Your task: Find the string "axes" in the data, then copy every line where it is found.

↓

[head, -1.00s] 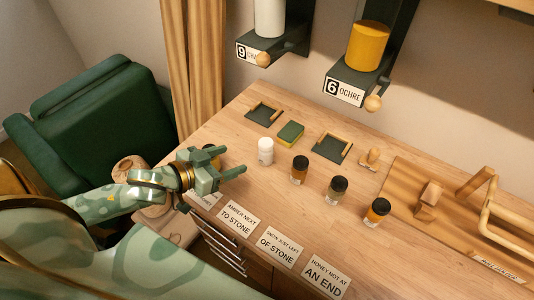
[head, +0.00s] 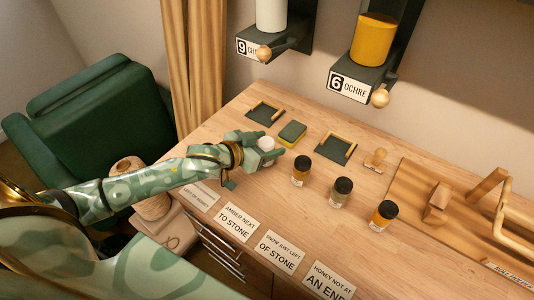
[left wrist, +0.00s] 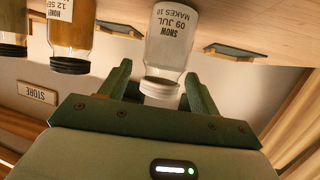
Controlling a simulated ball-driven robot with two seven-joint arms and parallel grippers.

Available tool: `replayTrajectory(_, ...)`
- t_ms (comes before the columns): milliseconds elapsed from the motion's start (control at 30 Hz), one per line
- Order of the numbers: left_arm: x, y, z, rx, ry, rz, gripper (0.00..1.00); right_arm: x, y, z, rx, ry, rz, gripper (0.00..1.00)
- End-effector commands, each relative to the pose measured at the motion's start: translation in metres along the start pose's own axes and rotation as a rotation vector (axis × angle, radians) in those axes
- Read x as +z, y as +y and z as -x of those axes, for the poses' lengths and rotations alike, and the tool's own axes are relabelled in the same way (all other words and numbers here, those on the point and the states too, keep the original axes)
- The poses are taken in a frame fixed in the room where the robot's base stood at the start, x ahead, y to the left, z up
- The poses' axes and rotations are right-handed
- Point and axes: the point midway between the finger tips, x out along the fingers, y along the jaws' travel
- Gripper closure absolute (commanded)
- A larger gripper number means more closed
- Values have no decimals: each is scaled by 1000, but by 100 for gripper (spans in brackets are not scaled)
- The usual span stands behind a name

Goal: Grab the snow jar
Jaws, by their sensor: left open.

↑

Result:
- End-effector commands, each relative to the pose measured at the motion's start: translation in metres along the start pose's own axes and rotation as a rotation vector (axis × angle, radians) in those axes
- Read x as +z, y as +y and z as -x of those axes, for the poses' lengths and rotations alike, and the tool's own axes are relabelled in the same way (all other words and numbers here, those on the point and the states too, keep the original axes)
- The poses' axes and rotations are right-handed
- Point and axes: the point midway between the finger tips, x out along the fingers, y along the jaws' travel

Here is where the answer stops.